• **Direction**
Up to and including the line with "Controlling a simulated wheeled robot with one", return every line from the start of the entries below exactly.

A block of data
:::::

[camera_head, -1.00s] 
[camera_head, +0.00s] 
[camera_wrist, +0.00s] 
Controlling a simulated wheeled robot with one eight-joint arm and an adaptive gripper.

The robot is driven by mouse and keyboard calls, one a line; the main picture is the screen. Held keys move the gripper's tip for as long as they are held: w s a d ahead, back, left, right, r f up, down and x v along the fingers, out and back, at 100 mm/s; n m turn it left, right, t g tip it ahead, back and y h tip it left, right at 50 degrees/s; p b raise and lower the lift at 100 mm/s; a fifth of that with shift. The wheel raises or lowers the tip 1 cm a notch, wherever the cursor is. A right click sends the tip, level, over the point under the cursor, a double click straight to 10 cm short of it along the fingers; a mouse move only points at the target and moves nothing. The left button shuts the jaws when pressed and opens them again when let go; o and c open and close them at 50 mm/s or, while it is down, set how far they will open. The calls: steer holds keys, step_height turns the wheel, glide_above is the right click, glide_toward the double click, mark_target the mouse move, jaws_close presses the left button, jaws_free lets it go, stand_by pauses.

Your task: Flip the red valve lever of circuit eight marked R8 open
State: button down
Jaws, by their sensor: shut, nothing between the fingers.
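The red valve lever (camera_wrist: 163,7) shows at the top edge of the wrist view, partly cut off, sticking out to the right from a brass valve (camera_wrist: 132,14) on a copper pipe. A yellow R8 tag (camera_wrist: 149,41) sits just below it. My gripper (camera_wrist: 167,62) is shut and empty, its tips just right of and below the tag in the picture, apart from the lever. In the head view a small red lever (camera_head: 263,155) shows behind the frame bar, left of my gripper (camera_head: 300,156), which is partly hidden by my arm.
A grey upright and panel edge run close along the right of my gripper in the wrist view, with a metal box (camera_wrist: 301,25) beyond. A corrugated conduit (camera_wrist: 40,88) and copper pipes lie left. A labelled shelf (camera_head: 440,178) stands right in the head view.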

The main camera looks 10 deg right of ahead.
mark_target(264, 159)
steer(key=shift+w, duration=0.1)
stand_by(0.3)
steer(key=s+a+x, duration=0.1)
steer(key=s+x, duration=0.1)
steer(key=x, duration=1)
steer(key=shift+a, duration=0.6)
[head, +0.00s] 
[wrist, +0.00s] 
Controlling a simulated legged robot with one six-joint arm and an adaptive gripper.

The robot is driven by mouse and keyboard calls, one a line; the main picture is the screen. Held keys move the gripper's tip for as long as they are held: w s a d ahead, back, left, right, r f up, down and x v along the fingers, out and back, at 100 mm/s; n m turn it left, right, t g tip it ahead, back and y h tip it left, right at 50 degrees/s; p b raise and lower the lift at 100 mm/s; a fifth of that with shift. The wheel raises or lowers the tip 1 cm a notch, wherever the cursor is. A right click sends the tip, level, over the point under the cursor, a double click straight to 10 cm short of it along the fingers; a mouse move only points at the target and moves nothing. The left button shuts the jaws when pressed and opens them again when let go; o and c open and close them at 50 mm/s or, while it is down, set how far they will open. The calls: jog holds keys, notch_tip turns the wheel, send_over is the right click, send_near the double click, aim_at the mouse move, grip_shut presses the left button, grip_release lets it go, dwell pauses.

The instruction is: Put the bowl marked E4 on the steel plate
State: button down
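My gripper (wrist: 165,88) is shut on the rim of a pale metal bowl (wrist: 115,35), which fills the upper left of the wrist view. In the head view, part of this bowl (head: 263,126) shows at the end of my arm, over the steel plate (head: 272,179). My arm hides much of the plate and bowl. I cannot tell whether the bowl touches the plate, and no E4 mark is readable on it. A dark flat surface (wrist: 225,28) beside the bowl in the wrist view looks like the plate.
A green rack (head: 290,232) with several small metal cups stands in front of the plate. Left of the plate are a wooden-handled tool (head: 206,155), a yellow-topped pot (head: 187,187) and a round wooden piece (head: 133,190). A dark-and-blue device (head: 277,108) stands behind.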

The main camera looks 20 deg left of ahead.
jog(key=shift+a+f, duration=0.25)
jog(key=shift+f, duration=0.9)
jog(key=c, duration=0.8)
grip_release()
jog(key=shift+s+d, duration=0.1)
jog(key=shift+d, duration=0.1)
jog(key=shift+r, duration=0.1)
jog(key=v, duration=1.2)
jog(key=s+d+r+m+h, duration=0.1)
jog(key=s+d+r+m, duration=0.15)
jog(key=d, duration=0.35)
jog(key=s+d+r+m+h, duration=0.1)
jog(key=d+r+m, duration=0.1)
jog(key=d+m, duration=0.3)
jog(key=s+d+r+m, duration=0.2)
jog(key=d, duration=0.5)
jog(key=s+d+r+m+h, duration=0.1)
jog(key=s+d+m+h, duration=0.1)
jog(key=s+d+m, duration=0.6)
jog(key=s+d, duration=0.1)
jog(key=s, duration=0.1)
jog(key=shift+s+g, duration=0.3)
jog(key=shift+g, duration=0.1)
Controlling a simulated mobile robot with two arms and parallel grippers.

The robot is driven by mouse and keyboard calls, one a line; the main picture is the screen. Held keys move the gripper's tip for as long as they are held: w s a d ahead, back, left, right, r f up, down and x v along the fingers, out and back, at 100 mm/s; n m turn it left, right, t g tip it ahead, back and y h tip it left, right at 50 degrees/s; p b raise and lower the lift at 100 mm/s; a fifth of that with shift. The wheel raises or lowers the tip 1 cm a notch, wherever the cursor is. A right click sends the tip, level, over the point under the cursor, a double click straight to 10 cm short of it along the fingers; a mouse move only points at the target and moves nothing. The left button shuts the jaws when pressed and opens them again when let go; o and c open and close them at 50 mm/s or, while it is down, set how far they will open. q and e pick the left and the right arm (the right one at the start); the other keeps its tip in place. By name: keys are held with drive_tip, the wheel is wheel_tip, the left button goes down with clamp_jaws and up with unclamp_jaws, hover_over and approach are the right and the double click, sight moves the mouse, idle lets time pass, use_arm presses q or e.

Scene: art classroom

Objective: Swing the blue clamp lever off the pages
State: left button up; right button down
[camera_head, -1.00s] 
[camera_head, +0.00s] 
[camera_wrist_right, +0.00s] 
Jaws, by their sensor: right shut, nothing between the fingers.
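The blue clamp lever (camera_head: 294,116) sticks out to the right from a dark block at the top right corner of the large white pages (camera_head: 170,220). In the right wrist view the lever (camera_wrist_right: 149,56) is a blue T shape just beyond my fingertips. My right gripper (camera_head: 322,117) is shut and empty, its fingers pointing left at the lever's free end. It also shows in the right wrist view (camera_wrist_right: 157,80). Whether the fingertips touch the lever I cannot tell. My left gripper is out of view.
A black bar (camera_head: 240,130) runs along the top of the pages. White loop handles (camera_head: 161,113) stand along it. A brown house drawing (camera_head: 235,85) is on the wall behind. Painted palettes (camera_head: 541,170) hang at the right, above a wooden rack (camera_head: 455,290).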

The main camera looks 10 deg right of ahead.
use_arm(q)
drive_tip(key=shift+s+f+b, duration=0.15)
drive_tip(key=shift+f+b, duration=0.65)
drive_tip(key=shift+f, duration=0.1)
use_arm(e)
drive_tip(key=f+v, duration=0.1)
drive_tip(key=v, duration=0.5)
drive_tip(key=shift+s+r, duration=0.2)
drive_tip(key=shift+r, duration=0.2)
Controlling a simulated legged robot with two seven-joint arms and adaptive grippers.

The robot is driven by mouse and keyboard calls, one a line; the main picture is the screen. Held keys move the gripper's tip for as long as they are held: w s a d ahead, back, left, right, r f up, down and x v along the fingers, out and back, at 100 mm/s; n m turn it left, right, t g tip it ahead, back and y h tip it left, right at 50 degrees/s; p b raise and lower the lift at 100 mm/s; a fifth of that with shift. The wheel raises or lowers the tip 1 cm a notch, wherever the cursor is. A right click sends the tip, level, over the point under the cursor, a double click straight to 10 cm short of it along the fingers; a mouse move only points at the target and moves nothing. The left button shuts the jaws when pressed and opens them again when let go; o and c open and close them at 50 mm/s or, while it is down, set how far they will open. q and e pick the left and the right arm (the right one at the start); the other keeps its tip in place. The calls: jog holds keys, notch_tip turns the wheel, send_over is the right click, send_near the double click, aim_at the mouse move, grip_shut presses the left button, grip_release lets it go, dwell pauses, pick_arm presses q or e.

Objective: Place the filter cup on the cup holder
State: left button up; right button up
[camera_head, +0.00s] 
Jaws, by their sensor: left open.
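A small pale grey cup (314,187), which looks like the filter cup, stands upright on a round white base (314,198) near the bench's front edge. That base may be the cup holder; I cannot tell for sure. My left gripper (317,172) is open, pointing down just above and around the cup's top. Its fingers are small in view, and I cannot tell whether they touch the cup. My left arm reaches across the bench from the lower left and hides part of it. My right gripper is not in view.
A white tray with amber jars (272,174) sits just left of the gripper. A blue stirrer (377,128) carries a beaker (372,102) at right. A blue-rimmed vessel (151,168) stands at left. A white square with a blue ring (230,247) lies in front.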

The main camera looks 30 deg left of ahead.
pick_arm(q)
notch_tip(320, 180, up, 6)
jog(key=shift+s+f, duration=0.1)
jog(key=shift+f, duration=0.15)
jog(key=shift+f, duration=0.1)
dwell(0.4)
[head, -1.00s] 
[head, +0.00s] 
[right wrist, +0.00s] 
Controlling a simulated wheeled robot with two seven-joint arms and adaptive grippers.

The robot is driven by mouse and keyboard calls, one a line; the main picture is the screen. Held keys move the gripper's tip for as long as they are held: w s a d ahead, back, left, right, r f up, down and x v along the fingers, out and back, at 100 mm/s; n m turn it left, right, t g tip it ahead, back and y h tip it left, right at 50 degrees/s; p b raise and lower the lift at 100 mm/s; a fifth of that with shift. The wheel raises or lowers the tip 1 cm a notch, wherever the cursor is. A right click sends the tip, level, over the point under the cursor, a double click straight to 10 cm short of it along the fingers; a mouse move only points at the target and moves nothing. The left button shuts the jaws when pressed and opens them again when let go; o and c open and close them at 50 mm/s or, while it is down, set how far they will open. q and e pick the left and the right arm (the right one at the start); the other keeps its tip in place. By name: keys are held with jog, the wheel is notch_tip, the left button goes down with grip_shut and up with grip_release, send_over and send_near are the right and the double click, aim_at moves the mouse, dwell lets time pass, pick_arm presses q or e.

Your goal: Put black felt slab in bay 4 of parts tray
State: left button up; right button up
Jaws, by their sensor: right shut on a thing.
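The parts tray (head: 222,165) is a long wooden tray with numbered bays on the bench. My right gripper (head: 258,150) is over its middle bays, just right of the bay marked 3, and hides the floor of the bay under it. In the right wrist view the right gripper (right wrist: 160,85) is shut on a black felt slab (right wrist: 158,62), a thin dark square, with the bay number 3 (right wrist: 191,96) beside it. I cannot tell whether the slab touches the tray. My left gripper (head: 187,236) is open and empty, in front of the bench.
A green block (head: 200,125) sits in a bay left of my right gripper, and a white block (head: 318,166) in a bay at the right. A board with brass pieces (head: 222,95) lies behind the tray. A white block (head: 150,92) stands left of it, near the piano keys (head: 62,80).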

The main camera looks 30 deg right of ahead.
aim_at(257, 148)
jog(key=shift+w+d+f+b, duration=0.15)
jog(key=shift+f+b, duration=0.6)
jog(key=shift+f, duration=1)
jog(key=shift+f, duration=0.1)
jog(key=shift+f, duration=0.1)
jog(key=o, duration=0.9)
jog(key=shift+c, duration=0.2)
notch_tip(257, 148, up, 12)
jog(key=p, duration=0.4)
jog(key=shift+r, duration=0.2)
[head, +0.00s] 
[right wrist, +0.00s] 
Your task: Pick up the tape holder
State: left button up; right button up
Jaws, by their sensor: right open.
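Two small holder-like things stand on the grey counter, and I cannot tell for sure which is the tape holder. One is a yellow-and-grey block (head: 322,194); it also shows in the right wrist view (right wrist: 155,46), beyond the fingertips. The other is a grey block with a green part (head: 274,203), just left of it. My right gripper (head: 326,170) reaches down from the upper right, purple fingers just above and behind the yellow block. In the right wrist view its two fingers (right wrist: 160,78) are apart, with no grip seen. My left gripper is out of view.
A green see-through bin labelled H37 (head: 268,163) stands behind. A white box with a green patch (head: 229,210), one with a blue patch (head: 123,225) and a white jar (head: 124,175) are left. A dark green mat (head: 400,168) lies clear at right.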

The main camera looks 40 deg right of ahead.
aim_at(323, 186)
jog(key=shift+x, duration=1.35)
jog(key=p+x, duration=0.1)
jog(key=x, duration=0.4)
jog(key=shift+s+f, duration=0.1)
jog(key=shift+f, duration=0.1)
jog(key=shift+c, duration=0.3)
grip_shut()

:::::

• **Full response**
[camera_head, -1.00s] 
[camera_head, +0.00s] 
[camera_wrist, +0.00s] 
Controlling a simulated wheeled robot with one eight-joint arm and an adaptive gripper.

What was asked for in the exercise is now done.